Sunday, February 19, 2012

Me and comic books

Where's the rape kit? I think this seal did get serious injuries!
Currently I don't really have as much time to spend on the blog as I'd like to and being busy at home with the little one and being the new guy at work also means that I don't have as many amusing work stories yet, but fear not, I'll keep up the blog but it's probably not the most dynamic time right now.

So, I thought I'd sprinkle in one of my few personal introvert posts instead. This one about me and comic books. Those of you completely uninterested in the topic might as well skip it, I won't be upset with you.

When I grew up, I would say I probably read basically as much comic books as the average kid. In Sweden that mostly meant Donald Duck and some of the local Swedish humour comics ("91:an", "Lilla Fridolf" etc.). Reading comics weren't frowned upon at home and as our Dad liked the old Carl Barks Donald Duck comics from the 50's and Lee Falk's "The Phantom" (which for some reason falled into obscurity in the US but remained extremely popular in Sweden) I guess it was mildly encouraged even. As I got a bit older I switched from the cartoon comics to Superman and Superboy, which at that time in the early eighties was heavily geared towards younger kids with pretty silly plots.

Then as I got a little older still I started to get into the Marvel comics, particularly Spider-man, X-men and the Fantastic Four as those were published in Swedish language editions. For a little while I even started buying imported US Marvel comics as the Swedish publication tended to lag a few years and the offering was limited. But on a limited weekly allowance this was pretty minor, but still, going up to Stockholm and one of the few real comic book stores and check out all the American books was quite the event. 

But as I started high-school I had begun to outgrow the stories and my interest and money instead shifted to music and I basically stopped buying comics. It's not that I didn't want to like comics, it was just that I found the stories a bit too juvenile and not particularly interesting anymore. I had checked out some of the comics geared for an adult market but found them dull, expensive and focused on sex and nudity instead of stories (which I found a bit pointless as regular real porn seemed more fitting to fullfill any needs of sex and nudity). Then I remember one summer at a used market close to our summer house when our family was staying there and I came across a few cheap used copies of the Swedish edition of Watchmen and it completely blew me away. I remember managing to scavenge most of the back issues but lacking one of the volumes in the middle (in Sweden they were published two US editions combined in one). But Watchmen demonstrated how great and mature comic books could be when done right. Then a Swedish company started publishing some of the US Vertigo contemporary horror comics ("Hellblazer", "Swamp Thing" etc.) and they caught my interest, but after a while the publication stopped as the market was not large enough in Sweden. Buying imported English language versions was not really an option either as money was tight and imported stuff considerably more expensive. So throughout University I knew there were some interesting stuff out there but access to it was strictly limited.

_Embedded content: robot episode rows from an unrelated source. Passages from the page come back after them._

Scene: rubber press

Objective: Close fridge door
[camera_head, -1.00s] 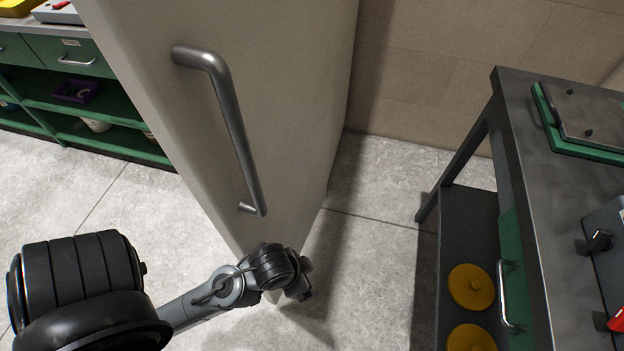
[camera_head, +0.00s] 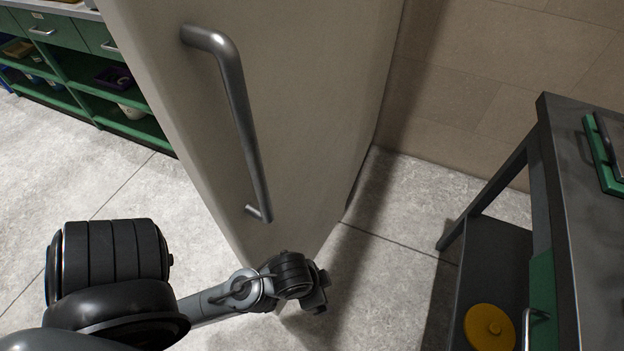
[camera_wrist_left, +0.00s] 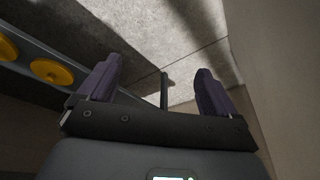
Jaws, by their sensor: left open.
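The beige fridge door (camera_head: 290,130) fills the upper middle of the head view, with a long grey bar handle (camera_head: 238,120) on its face. My left arm reaches in from the lower left, its wrist in front of the door's lower edge. Whether it touches the door is not clear. The fingers are not clear in the head view. In the left wrist view my left gripper (camera_wrist_left: 157,88) is open, with two purple fingertips apart and floor between them. A pale surface, likely the door (camera_wrist_left: 280,50), runs close along the right side there. My right gripper is not in view.
A dark metal cart (camera_head: 590,230) with a yellow disc (camera_head: 489,327) on its lower shelf stands at right. Green shelving (camera_head: 80,85) stands at back left. Grey floor (camera_head: 400,230) is clear between door and cart.

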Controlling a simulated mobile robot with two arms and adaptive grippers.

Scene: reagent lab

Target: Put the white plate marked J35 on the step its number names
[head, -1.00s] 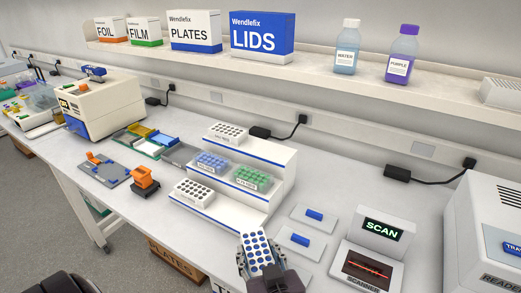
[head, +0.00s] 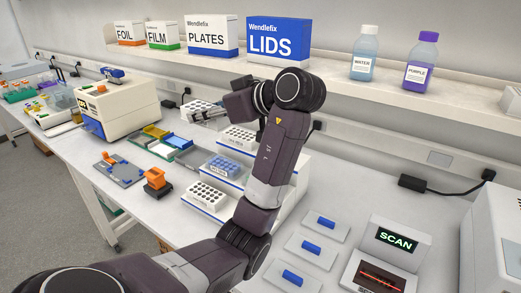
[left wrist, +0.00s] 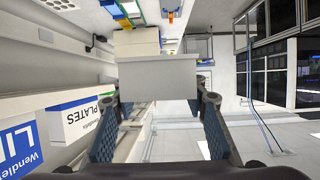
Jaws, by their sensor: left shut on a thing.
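My left gripper (head: 200,116) is shut on a white plate (head: 196,106) with dark round wells, high up at the back left of the stepped stand. In the left wrist view the plate (left wrist: 158,72) shows as a pale block between the fingers. Its marking cannot be read. The white stepped stand (head: 288,190) has blue edges and is partly hidden by my left arm. A white plate (head: 238,137) is on its top step, a blue-welled plate (head: 222,166) on the middle and a white plate (head: 207,195) on the bottom step. My right gripper is not in view.
Pads with blue lids (head: 318,227) lie right of the stand, near the scanner (head: 378,272) and SCAN display (head: 399,241). A shelf (head: 330,80) with boxes and bottles runs above. An orange holder (head: 156,184) and a cream machine (head: 119,103) are to the left.

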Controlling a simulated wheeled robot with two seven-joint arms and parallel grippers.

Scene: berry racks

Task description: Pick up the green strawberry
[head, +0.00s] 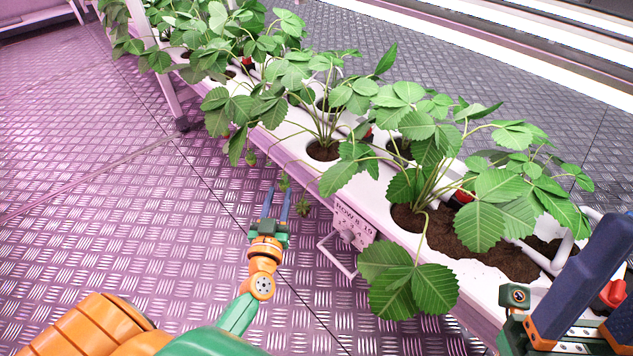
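A small green strawberry (284,181) hangs on a thin stem off the near side of the white planter trough. My left gripper (278,190) points up at it with two blue fingers apart. The berry shows at the fingertips, nearer the right one; I cannot tell whether they touch. Another small green berry (251,158) hangs above and to the left. A green berry or leafy cluster (303,207) hangs just right of the fingers.
The white trough (290,140) runs diagonally, with leafy strawberry plants (420,130) in soil holes. A "ROW" label plate (352,222) and a metal bracket (338,255) jut from its near side, right of my left gripper. The metal floor (120,215) at left is clear.

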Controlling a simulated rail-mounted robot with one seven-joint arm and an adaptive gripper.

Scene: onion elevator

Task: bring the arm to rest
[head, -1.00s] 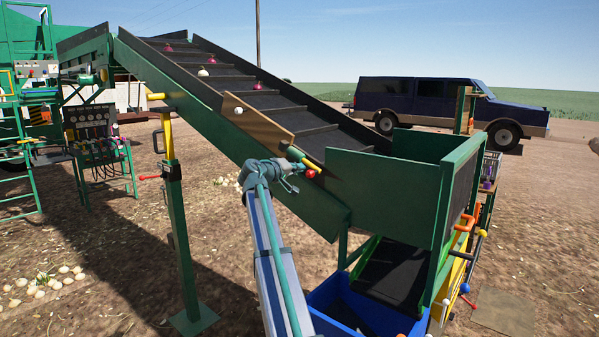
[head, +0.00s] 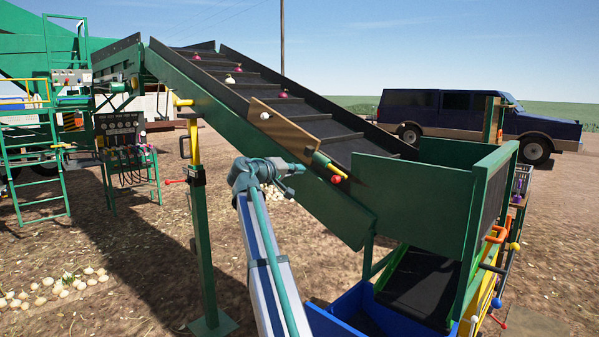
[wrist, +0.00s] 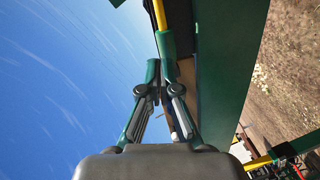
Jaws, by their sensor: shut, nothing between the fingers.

After university I moved to Japan and started doing my Salaryman thing. For the first time in my life I found myself with a decent paycheck and money to spend on other stuff than the pure necessities. As the Japanese Amazon shop provided quite good access to US publications at decent prices I started to order some comics on a regular basis. Mostly trade paperbacks of the larger "mature-audiences" titles like Preacher, Hellblazer, Sandman and whatnot. But I still kept very far away from the Superhero comics. But sometime in 2004 or so during a visit in Sweden, facing the 10+ hour flight home, I went to the local book shop to see if I could pick up some interesting serial killer biographies or other interesting and nurturing reading to kill time with on a long flight. The bookshop also had a quite large comic section in it, but as there really wasn't anything out on the market that I particularly wanted, I didn't really plan on buying any comics. But then I saw "The Ultimates", at first I didn't really know what it was about much, but through reading on the back and quickly flipping through it I figured out that it was a reimagining of the classic superhero team "The Avengers". Without any big expectations, I bought it as I thought it might help kill an hour or so on the flight with some brain dead superhero comics.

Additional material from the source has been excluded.